From what I'm told, theTwins have still been calling the M's about Adrian Beltre. But Seattle's asking price has always revolved around starting pitchers Nick Blackburn, Glen Perkins, Scott Baker and Kevin Slowey, or outfielder Denard Span. And the Twins won't do that. As we told you a few weeks back, the Twins feel they're doing the M's a huge favor by taking on the $17 million owed Beltre through 2009 and won't give up any premium in players. That kind of money is a lot for the Twins and they want a bargain someplace. This was never going to happen.
It's the same thing with the San Francisco Giants. They'll have to give up a premium arm and are not prepared to go there. These days, it seems, teams want something for nothing -- at least on the player front. Cash isn't king right now.
OK, it's now 9 a.m., the Mariners have confirmed the deal and interim GM Lee Pelekoudas put out this statement: "We felt the opportunity to acquire a young pitcher made sense as we look towards 2009 and beyond," Pelekoudas said. "Pedro Grifol, our minor league field coordinator, has known Gaby for several years and believes he has a chance to help us in the future."

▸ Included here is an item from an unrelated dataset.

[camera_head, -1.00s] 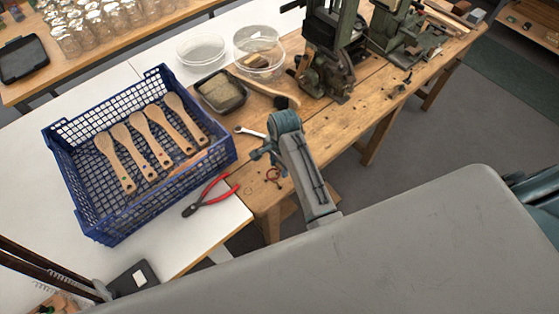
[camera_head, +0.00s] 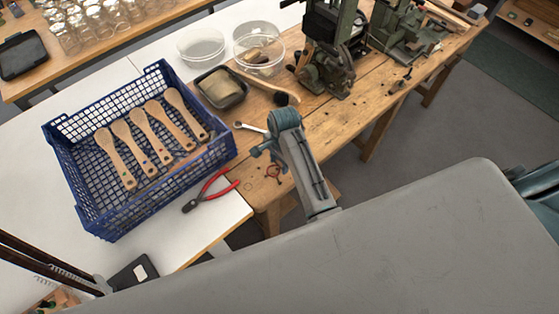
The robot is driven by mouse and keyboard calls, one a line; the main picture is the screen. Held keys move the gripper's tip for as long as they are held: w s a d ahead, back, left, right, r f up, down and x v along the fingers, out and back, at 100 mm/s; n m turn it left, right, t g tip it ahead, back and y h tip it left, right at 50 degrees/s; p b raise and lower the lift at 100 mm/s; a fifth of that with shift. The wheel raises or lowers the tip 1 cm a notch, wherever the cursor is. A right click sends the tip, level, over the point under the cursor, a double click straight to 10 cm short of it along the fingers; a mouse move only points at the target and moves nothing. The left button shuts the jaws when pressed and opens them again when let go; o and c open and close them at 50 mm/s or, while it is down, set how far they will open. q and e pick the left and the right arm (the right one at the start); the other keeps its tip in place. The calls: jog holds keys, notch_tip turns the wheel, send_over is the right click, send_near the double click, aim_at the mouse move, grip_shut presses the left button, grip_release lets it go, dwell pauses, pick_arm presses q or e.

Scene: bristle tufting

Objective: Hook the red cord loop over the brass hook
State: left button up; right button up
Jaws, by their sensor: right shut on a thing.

By the way, I wouldn't get too worked up about his AAA numbers just yet. Remember, the PCL is a pitcher's graveyard and a hitter's paradise. Let's see how he progresses from here. To pick up a young arm for someone like Rhodes, approaching 40 and who wasn't going to contribute to any team success here, makes a lot of sense.
No guarantees Hernandez will amount to anything. But there is a guarantee that Rhodes will be retiring fairly soon. And he's a relief pitcher. This isn't the same as trading Jamie Moyer. You can find new relief pitchers fairly easily. Just not at the trade deadline if you're a contender. But over the winter, they are plentiful. And also, Eric O'Flaherty is still very much in this team's plans despite his year-long struggles.
Also, that Ken Griffey Jr. deal to the White Sox looks to be going down. This will likely spell the end of those Griffey-to-Seattle rumors I haven't stopped hearing about since he came here with the Reds over a year ago. Can't say I'm too upset about it.